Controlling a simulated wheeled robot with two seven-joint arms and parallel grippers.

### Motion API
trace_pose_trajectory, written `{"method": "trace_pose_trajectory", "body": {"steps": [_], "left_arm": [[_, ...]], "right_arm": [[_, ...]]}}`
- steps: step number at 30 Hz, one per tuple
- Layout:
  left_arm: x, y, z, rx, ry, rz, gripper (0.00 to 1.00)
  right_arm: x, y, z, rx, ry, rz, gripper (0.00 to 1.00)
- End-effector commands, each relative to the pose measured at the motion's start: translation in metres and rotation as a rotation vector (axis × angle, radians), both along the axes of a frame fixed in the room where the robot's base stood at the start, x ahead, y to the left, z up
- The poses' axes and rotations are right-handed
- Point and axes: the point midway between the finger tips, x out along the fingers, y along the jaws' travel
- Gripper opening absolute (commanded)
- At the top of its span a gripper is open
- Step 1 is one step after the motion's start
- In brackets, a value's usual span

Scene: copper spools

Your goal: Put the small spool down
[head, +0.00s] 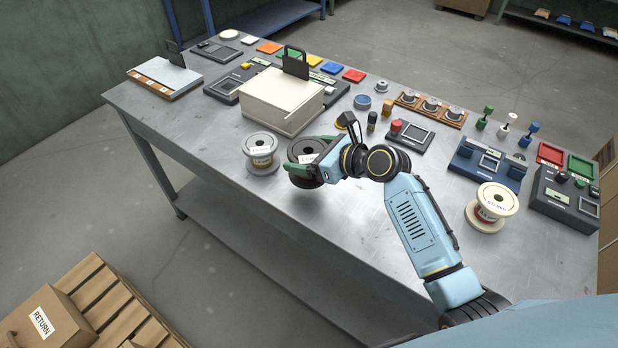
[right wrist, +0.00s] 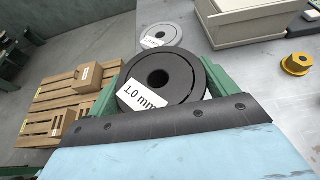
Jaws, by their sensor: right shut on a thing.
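A small dark spool (head: 306,151) with a white label is between the green fingers of my right gripper (head: 305,170). In the right wrist view the spool (right wrist: 162,74) shows its round black flange, centre hole and a label reading "1.0 mm". My right gripper (right wrist: 157,95) is shut on it, with a green finger at each side. The spool is over the front part of the metal table (head: 270,220); I cannot tell whether its underside touches the table. My left gripper is not in view.
A white spool (head: 260,153) stands just left of the held spool, and another white spool (head: 491,207) stands at the right. A cream box (head: 281,101) stands behind. Several devices and coloured trays fill the back. The front strip of table is clear.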

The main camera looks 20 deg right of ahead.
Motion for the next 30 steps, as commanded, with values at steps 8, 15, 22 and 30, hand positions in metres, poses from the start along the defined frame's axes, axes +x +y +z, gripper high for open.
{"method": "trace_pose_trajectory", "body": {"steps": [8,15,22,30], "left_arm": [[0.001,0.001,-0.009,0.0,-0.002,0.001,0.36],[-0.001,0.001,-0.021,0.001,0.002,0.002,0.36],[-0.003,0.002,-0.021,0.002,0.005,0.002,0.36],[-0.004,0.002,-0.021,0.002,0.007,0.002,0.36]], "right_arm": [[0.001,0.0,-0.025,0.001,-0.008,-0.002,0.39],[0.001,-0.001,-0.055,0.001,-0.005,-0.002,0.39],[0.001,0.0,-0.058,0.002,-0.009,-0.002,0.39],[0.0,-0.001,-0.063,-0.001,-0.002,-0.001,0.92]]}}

....

WORK TO DO: The lines to collect are those holding the string "ahead"; copy them all.

ANSWER FOR THE TASK:
- End-effector commands, each relative to the pose measured at the motion's start: translation in metres and rotation as a rotation vector (axis × angle, radians), both along the axes of a frame fixed in the room where the robot's base stood at the start, x ahead, y to the left, z up
The main camera looks 20 deg right of ahead.

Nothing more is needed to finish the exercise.